-->

30 Aralık 2015

2015 yılı genel muhasebe defteri

Bu yıl önceki yıllara göre güzel başladı ama sonra bi koydu bana varya, hâlâ kendime gelemedim.
Oysa ne güzel sevgili Öküz Herif'le girmiştik bu yıla. Hatta bayaa "taşşaklı bi yıl olacak" falan diyordum. Ama 1 ay sonra ayrıldık. Üstelik öyle bi ayrılmakki, artık yüzünü bile görmek istemiyordum. Sonra bi ara yüzünü görmek istedim ama baktım bok aynı bok, çomak soktuğum gibi kokmaya başlıyordu.
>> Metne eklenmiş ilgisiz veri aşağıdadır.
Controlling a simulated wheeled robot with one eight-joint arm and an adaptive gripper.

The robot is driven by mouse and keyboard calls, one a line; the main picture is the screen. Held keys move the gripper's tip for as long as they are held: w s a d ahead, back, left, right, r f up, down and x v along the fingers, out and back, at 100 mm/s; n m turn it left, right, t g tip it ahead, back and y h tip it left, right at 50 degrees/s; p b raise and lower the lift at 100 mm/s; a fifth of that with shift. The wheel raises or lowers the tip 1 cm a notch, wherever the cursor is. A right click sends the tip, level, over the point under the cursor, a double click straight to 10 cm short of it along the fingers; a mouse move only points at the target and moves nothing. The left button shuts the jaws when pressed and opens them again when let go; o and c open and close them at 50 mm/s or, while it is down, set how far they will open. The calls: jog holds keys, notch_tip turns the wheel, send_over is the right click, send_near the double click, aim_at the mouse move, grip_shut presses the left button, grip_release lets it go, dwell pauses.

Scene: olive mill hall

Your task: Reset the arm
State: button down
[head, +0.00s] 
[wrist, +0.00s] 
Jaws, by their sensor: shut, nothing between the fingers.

O yüzden tam olarak görüşmemeye karar verdim.

Sonra tabii yılın geneli kötü gittiği için benim bütçede açık çıktı, ev arkadaşı aldım ve bir kaç ay sonra da zırt diye kız arkadaşıyla aynı eve çıktığı için, evden ayrıldı. Giden ev arkadaşımın yerine hemen internetten yeni ev arkadaşı buldum ve hatta gelen yeni ev arkadaşımın bi de biraz depresif olan kız arkadaşıyla da geçen gün tanıştım, şirin bi kızdı, ama sürekli baygın balık gibi dalarak bakması biraz tuhaftı. Her neyse umarım bunlar da öncekiler gibi aynı eve çıkmaya karar vermezler. Karar verirlerse de ayırırım onları olur biter.
Tüm bunlar olurken, iş de bulamadım ve iyice parasız kaldım. Bu yüzden arkadaşlarımdan borç para almaya başladım. Artık her önüme gelene "hacı 300-500 TL'en varsa versene bi kaç ay sonra vereyim" adında muhabbetlerim beni bile baydı. Zaten en son artık para isteyecek başka kimse kalmayınca Öküz Herif'e de benim son zamanlardaki maddi durumları whatsapp'ten küçük bi özet geçip ondan borç istedim ve o beni blokladı..
Evet neyse kapanmış defter, sıçılmış bok, artık karıştırmaya gerek yok.
Ama şunu da söyliyeyim ki; paramın bittiğini ilan ettiğimden bu yana herkes benden uzak duruyor. Bu iyi bir şey galiba. Yani bence en güzeli de bu............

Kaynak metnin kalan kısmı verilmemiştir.